2. Dibuatkan akte notaris (nama-nama pendiri, komisaris, direksi, bidang usaha,
tujuan perusahaan didirikan).
3. Didaftarkan di pengadilan negeri (dokumen : izin domisili, surat tanda
daftar perusahaan (TDP), NPWP, bukti diri masing-masing).
4. Diberitahukan dalam lembaran negara (legalitas dari dept. kehakiman).
Adapun yang menjadi pokok yang harus diperhatikan dalam hubungannya dengan pendirian
badan usaha ialah :
Tahapan pengurusan izin pendirian
Bagi
perusahaan skala besar hal ini menjadi prinsip yang tidak boleh dihilangkan
demi kemajuan dan pengakuan atas perusahaan yang bersangkutan. Hasil akhir pada
tahapan ini adalah sebuah izin prinsip yang dikenal dengan Letter of Intent
yang dapat berupa izin sementara, izin tetap hinga izin perluasan. Untk beerapa
jenis perusahaan misalnya, sole distributor dari sebuah merek dagang, Letter of
Intent akan memberi turunan berupa Letter of Appointment sebagai bentuk surat
perjanjian keagenan yang merupakan izin perluasan jika perusahaan ini memberi
kesempatan pada perusahaan lain untuk mendistribusikan barang yang diproduksi.
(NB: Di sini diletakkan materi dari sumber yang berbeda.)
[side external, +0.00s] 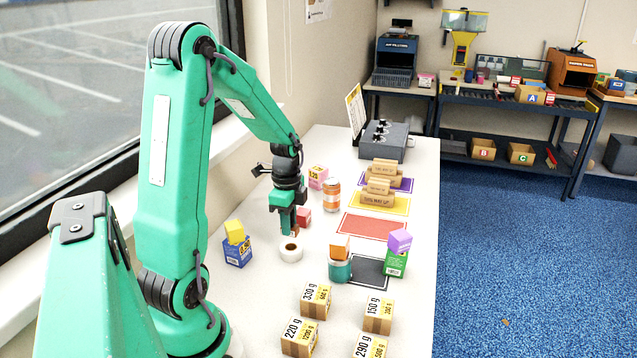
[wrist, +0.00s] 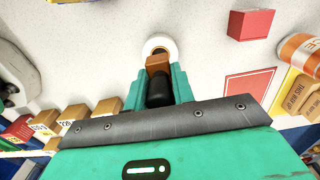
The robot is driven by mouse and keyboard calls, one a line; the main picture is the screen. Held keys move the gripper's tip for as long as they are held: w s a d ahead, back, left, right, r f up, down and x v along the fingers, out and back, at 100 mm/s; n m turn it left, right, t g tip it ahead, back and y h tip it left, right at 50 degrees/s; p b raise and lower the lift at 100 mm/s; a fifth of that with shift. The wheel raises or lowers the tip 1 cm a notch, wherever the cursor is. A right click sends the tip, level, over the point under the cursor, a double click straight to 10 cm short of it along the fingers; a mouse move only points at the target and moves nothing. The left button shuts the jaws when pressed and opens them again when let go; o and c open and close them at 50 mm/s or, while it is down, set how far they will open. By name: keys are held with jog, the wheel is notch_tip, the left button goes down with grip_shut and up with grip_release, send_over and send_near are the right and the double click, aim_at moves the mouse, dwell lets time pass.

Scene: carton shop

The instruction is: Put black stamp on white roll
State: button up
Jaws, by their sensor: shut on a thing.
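The white roll (side external: 291,250) stands on the white table with its hole facing up. It also shows in the wrist view (wrist: 150,46), just beyond my fingertips. My gripper (side external: 288,226) points down above the roll. It is shut on the black stamp (wrist: 160,92), which has a black handle between the green fingers and a brown block at its end (wrist: 157,64). In the wrist view the brown block overlaps the near side of the roll. I cannot tell whether the stamp touches the roll. The fingers hide most of the stamp in the side view.
A red block (wrist: 251,24) and an orange-and-white jar (side external: 332,196) stand behind the gripper. A blue box (side external: 238,252) carries a yellow block. A teal tin (side external: 340,270) carries an orange block. Several weight-marked cartons (side external: 316,300) stand in front. The red mat (side external: 374,227) is bare.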

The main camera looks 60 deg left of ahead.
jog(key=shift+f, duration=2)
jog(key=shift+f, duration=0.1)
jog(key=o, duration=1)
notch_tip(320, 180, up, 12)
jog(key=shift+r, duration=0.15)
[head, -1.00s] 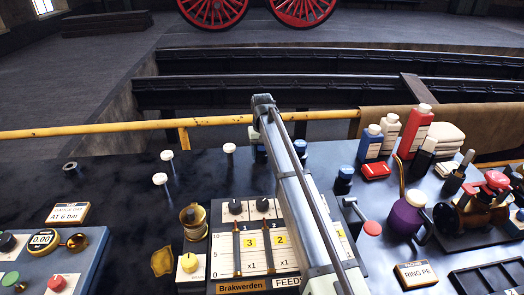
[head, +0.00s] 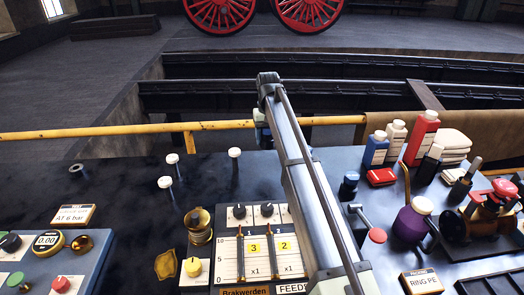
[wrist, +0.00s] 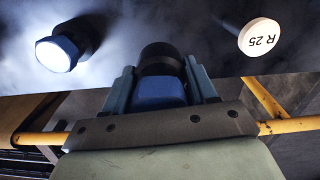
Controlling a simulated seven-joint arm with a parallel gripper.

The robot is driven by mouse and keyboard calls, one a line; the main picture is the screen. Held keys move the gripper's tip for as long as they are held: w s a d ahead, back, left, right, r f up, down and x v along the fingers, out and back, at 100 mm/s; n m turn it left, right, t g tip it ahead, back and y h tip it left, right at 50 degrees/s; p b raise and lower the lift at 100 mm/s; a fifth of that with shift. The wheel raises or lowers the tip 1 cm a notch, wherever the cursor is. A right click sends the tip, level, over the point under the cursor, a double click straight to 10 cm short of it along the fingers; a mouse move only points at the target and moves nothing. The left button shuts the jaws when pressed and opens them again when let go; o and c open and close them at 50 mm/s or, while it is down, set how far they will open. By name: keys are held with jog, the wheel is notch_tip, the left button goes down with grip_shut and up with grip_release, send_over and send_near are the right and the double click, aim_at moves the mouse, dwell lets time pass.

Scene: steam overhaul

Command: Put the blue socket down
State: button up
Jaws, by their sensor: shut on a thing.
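My gripper (wrist: 160,85) is shut on a blue socket (wrist: 158,93) with a black end, at the far edge of the dark bench (wrist: 110,70). In the head view my arm partly hides it, and I cannot tell whether the socket touches the bench. A second blue socket (wrist: 57,52) stands brightly lit on the bench to the left in the wrist view. To the right there is a white round marker reading R 25 (wrist: 260,37); it also shows in the head view (head: 234,153).
A yellow rail (head: 90,132) runs along the bench's far edge. Two more white markers stand left (head: 172,158) (head: 165,182). Bottles (head: 421,135) and a purple jug (head: 412,222) crowd the right.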

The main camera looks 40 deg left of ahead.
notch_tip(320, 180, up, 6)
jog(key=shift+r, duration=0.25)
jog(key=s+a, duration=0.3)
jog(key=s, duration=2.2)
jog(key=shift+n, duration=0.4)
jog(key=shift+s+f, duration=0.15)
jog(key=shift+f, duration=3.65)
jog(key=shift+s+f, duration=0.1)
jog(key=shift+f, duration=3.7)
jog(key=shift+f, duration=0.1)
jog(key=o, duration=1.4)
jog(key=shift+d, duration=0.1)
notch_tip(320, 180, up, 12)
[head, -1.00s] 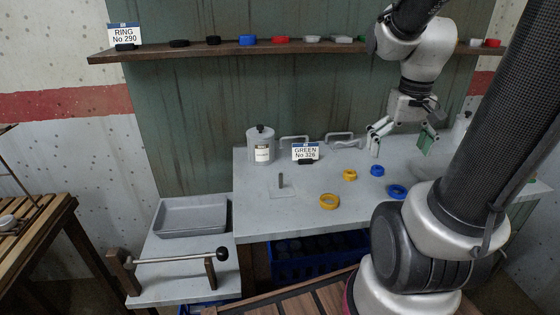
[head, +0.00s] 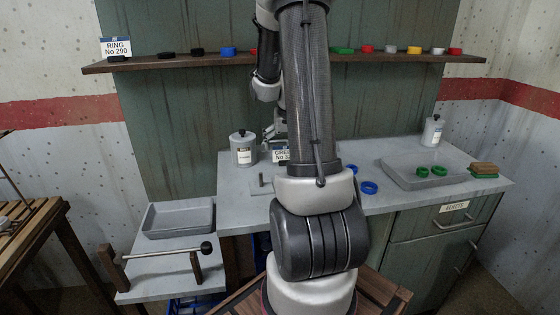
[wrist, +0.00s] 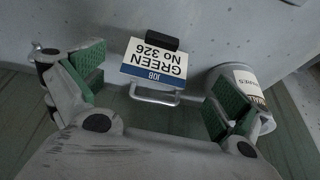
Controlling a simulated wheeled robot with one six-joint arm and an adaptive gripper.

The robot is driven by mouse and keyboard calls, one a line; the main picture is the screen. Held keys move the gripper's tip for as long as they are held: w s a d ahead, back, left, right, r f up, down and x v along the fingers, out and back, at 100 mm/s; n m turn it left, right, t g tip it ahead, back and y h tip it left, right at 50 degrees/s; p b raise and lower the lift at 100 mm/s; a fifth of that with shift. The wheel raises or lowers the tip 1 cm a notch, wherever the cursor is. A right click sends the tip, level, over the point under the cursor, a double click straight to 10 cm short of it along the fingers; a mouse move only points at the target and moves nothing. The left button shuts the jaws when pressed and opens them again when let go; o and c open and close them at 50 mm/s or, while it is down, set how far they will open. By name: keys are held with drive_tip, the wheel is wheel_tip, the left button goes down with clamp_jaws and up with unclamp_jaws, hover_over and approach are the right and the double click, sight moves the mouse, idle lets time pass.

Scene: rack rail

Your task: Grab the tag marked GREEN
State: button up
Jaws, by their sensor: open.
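The tag marked GREEN No 326 (wrist: 155,62) shows upside down in the wrist view, with a blue JOB strip and a black base (wrist: 155,43). In the head view the tag (head: 281,155) stands on the grey bench, partly hidden behind my arm. My gripper (wrist: 155,95) is open, with green pads on either side of the tag in the wrist view. Nothing is between the pads that I can see held. In the head view my gripper is mostly hidden behind my arm, near the tag.
A grey lidded canister (head: 243,150) stands left of the tag; in the wrist view a labelled canister (wrist: 243,85) is by the right finger. Blue rings (head: 369,187) and a grey tray (head: 400,180) are to the right.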

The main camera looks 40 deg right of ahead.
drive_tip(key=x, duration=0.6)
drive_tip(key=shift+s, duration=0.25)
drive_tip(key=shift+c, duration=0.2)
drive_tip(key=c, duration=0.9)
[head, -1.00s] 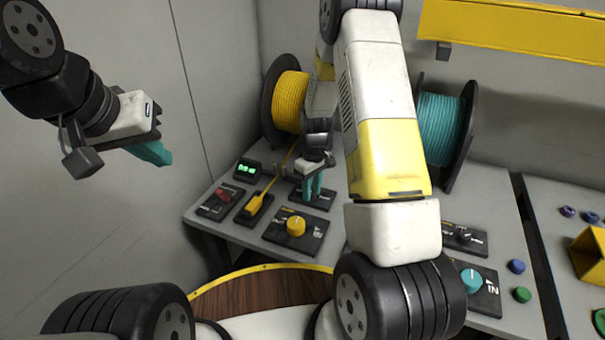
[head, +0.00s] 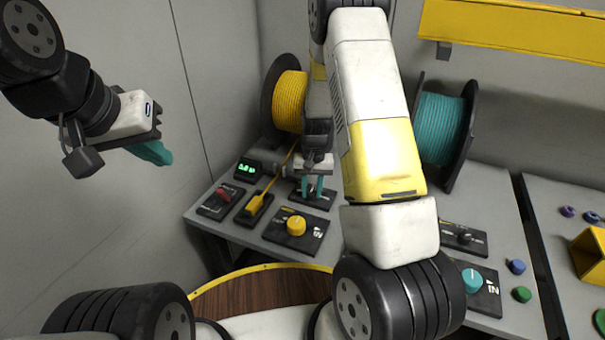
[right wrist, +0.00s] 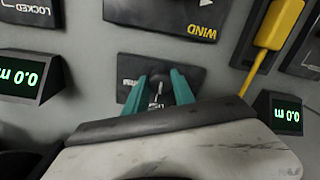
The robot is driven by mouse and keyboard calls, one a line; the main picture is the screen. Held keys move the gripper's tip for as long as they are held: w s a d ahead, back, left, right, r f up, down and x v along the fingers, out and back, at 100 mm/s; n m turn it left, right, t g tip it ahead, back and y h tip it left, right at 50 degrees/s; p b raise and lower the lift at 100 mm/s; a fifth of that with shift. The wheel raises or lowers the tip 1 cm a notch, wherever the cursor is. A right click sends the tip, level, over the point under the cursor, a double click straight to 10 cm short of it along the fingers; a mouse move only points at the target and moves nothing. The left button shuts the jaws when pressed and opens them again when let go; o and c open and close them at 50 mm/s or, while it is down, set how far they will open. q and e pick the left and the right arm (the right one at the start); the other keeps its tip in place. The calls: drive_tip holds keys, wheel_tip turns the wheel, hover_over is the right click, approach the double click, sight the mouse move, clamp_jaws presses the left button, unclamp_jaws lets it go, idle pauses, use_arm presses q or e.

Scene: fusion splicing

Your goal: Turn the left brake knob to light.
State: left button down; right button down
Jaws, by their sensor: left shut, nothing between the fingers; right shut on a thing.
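The left brake knob (right wrist: 158,88) is a small dark knob on a dark plate (right wrist: 128,70) with small white lettering, too small to read surely. In the right wrist view it sits between the teal fingers of my right gripper (right wrist: 160,85), which is shut on it. In the head view my right gripper (head: 312,188) is down at that plate (head: 325,203), in front of the yellow cable reel, and the knob is mostly hidden. My left gripper (head: 152,153) is shut and empty, raised at the left, away from the bench.
A yellow knob (head: 297,226) stands in front of the brake plate. A red switch (head: 223,195), a yellow plug (head: 254,204) and a green display (head: 247,170) are to its left. The yellow reel (head: 290,100) is behind. A teal reel (head: 440,125) and teal knob (head: 471,280) are right.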

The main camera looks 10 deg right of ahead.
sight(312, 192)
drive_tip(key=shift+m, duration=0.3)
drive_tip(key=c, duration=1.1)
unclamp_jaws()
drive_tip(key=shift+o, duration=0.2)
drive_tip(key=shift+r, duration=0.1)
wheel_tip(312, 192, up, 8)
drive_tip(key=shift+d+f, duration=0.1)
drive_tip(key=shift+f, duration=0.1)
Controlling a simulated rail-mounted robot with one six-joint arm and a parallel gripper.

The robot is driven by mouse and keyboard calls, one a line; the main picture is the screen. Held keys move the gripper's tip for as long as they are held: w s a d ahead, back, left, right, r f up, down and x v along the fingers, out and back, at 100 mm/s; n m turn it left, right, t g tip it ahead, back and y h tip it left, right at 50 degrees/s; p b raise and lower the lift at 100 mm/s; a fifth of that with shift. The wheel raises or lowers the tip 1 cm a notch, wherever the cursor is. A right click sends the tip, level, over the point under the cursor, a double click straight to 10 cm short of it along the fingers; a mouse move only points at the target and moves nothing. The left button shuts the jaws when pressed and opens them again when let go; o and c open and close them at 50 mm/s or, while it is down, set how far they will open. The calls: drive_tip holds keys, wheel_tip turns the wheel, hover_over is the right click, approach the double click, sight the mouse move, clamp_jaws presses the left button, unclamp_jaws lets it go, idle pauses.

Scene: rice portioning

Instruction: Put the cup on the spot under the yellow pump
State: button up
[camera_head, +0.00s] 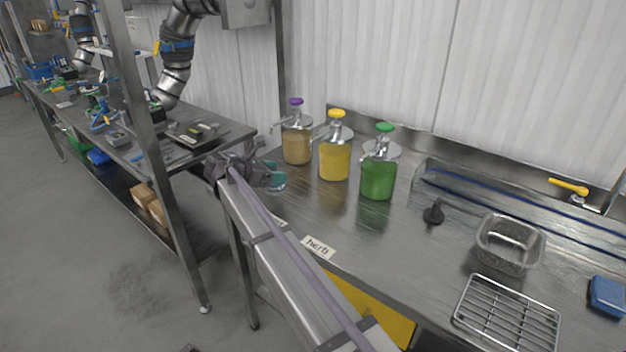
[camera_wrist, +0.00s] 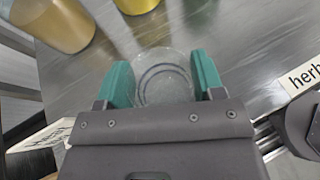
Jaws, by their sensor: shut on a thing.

Tahapan pengesahan menjadi badan hukum
Tidak
semua badan usaha mesti ber badan hukum. Akan tetapi setiap usaha yang memang
dimaksudkan untuk ekspansi atau berkembang menjadi berskala besar maka hal yang
harus dilakukan untuk mendapatkan izin atas kegiatan yang dilakukannya tidak
boleh mengabaikan hukum yang berlaku. Izin yang mengikat suatu bentuk usaha
tertentu di Indonesia memang terdapat lebih dari satu macam. Adapun pengakuan
badan hukum bisa didasarkan pada Kitab Undang-Undang Hukum Dagang (KUHD),
hingga Undang-Undang Penanaman Modal Asing ( UU PMA ).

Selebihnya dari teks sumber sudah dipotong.